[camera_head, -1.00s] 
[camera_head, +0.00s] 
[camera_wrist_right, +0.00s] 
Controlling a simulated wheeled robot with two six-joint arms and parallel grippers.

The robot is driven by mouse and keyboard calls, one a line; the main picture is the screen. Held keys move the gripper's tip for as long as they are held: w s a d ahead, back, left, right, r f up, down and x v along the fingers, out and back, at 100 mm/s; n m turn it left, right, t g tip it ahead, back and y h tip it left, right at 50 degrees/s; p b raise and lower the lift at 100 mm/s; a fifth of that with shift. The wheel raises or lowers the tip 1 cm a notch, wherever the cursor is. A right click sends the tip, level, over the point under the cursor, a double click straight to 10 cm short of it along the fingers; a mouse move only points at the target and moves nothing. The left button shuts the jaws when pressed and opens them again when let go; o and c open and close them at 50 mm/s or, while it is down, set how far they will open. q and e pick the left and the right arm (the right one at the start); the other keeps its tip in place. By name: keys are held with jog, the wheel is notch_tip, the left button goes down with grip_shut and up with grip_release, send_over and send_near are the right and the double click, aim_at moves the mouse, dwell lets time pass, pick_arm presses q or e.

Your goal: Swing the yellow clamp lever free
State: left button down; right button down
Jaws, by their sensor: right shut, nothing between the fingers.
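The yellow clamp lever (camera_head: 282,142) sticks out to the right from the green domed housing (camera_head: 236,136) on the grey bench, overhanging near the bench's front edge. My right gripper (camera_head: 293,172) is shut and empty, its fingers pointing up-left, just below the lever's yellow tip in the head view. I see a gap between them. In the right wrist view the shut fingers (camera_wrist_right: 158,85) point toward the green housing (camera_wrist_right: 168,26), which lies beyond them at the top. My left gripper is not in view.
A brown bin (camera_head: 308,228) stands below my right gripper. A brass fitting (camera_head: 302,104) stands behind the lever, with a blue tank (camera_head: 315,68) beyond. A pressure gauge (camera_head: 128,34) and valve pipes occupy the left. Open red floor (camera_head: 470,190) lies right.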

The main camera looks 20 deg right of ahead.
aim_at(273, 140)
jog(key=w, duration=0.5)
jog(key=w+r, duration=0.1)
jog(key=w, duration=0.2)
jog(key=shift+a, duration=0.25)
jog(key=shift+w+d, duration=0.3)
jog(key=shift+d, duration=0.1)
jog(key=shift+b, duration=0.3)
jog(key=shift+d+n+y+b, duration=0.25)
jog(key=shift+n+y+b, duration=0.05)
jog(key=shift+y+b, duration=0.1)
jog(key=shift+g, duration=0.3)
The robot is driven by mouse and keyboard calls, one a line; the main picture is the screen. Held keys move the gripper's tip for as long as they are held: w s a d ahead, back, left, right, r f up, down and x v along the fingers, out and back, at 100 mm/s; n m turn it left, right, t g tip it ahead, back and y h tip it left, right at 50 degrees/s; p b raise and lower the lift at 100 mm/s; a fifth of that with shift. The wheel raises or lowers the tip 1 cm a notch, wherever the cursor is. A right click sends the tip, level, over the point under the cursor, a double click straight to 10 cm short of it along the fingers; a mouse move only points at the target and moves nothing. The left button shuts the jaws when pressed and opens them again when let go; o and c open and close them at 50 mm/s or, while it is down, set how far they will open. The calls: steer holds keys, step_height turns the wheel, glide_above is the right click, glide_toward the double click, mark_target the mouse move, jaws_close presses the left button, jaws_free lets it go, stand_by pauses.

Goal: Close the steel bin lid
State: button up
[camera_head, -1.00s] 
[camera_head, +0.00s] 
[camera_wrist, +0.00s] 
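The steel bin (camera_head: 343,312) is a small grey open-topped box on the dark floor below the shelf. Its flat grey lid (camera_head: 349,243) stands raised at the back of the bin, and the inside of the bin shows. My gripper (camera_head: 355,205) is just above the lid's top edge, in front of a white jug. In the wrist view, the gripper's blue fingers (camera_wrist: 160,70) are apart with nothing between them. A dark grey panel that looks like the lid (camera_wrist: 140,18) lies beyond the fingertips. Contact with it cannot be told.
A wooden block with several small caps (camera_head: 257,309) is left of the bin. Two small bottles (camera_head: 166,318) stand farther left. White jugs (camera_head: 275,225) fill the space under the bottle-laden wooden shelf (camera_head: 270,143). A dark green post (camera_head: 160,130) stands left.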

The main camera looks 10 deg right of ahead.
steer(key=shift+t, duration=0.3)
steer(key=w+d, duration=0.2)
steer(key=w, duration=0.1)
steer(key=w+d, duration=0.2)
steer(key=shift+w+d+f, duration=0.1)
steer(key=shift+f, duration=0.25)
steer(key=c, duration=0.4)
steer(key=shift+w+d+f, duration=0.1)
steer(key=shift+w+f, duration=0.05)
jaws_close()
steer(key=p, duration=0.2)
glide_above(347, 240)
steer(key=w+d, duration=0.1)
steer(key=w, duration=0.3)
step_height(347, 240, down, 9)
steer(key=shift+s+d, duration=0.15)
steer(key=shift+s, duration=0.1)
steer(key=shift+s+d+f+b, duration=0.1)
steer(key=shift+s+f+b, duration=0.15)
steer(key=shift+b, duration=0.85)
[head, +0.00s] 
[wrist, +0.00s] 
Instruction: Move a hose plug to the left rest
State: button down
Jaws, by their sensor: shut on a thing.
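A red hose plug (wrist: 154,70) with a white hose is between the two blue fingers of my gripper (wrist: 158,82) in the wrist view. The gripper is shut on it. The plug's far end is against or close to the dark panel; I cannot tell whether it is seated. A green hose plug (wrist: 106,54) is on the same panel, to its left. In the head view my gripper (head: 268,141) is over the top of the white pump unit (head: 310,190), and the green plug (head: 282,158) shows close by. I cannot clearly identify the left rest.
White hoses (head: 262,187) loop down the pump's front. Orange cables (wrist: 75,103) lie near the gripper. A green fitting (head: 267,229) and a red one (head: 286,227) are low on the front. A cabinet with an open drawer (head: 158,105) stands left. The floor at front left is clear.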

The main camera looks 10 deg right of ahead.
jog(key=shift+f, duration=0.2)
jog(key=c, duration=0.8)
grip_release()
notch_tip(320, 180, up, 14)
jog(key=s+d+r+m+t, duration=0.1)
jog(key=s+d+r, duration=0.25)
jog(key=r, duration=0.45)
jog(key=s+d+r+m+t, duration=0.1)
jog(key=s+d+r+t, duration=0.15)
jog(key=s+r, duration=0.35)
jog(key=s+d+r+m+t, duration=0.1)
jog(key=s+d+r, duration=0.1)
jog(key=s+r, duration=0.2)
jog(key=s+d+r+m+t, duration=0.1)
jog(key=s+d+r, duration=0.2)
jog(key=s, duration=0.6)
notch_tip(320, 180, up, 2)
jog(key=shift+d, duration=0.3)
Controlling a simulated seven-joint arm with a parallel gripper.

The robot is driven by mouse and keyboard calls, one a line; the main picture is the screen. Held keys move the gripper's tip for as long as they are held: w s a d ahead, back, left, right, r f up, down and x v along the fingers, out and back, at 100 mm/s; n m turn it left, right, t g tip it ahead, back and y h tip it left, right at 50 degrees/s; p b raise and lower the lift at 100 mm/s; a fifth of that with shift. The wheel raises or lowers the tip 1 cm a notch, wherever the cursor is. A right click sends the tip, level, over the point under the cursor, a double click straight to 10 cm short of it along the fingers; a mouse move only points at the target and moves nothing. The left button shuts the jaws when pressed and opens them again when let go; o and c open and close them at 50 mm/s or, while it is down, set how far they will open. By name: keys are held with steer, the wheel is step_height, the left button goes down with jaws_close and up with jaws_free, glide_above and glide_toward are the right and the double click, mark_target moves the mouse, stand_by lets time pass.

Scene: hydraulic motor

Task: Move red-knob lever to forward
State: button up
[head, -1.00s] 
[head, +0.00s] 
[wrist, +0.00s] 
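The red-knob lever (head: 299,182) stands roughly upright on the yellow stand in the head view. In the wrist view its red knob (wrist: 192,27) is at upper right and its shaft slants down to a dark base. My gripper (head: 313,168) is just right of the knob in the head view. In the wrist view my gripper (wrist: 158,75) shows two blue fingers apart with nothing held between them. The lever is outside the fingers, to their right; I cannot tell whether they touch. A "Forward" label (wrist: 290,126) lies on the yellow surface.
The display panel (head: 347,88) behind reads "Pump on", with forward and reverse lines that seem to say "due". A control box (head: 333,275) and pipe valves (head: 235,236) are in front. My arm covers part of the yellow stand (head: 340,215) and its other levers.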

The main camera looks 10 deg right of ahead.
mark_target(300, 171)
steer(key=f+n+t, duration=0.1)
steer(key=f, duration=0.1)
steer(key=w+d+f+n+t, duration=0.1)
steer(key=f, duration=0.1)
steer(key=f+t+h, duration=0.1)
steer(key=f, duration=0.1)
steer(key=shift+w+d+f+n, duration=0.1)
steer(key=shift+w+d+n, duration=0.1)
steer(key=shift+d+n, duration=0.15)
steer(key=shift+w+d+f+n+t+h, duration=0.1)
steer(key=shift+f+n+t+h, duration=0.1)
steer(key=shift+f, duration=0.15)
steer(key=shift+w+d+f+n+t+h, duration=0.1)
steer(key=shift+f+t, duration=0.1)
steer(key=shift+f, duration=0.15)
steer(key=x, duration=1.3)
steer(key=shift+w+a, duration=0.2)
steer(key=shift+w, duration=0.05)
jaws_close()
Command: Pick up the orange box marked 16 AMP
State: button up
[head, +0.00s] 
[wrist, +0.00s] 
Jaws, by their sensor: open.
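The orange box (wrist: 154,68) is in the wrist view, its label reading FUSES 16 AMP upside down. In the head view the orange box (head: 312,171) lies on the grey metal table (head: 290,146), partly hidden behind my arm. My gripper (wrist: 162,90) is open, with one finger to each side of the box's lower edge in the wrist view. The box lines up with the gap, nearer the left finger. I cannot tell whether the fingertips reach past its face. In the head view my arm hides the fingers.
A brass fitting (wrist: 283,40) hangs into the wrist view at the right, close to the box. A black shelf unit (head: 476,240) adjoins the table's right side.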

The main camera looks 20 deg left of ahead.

## Instruction
Return each line among the entries that holds the word "simulated".

## Correct answer
Controlling a simulated wheeled robot with two six-joint arms and parallel grippers.
Controlling a simulated seven-joint arm with a parallel gripper.

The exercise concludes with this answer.